3.3.3. Conservation par le froid

Il est évident que le procédé le plus employé est la conservation par le froid, que ce soit la fraîcheur d’une pièce ou d’un lieu particulier, le froid tranché et constant du réfrigérateur ou encore la température négative du congélateur. En fonction de la fragilité des produits, de leur volume et de la durée de conservation, l’un ou l’autre des moyens est sollicité.
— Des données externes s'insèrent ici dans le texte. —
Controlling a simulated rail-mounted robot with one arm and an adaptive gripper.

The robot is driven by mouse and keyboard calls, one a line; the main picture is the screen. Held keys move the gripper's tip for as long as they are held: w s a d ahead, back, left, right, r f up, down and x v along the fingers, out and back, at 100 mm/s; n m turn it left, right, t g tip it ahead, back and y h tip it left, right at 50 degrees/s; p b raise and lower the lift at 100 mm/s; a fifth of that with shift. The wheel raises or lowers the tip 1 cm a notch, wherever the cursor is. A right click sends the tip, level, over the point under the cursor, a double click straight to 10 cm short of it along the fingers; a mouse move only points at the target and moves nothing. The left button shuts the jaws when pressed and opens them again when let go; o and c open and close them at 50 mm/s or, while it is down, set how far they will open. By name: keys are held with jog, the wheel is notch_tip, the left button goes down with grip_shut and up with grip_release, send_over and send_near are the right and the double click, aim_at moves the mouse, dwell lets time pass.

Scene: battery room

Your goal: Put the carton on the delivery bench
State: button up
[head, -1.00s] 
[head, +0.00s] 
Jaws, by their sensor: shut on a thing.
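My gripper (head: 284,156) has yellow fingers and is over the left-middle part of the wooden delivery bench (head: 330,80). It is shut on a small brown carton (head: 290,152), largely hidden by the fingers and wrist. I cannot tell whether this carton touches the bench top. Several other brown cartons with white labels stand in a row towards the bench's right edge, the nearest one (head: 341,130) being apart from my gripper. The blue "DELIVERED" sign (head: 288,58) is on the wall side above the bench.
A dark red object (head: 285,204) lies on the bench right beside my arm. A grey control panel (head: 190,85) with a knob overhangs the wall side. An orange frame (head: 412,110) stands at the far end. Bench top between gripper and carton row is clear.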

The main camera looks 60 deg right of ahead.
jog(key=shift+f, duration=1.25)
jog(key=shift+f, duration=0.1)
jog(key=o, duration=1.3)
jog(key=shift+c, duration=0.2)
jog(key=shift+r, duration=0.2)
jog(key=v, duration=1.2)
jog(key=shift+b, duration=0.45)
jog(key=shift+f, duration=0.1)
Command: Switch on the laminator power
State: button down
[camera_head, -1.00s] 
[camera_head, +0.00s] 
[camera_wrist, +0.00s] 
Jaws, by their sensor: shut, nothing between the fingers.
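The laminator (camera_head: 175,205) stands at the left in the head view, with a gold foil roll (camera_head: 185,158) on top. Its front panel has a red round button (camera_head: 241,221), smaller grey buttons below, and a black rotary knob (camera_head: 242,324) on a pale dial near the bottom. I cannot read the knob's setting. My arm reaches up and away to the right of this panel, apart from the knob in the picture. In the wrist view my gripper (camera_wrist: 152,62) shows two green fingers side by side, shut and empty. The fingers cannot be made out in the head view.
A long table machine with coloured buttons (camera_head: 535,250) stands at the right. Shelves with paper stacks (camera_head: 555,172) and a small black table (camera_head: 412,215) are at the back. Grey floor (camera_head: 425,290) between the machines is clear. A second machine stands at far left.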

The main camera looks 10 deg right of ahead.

Le puits, autrefois utilisé en cas de nécessité comme garde-manger frais, a été remplacé par le réfrigérateur plus fonctionnel. Ce dernier renferme un grand nombre de productions locales bressanes, celles qui, à l’instar des pots de paria, des morceaux de courge ou des volailles fines, sont soit de faible volume, soit entamées ou encore celles qui vont être prochainement cuisinées : le boudin, le civier, le beurre, la crème, les fromages blancs, et dans certains foyers, le comté, les restes de tartes, etc. Le fromage fort a désormais pénétré la sphère du froid alors qu’il était autrefois maintenu, pour des questions de maturation, à une température ambiante, dans des pots en grès. Maintenant qu’il est acheté prêt à être consommé, il est conservé, dans de petites barquettes en plastique, au réfrigérateur.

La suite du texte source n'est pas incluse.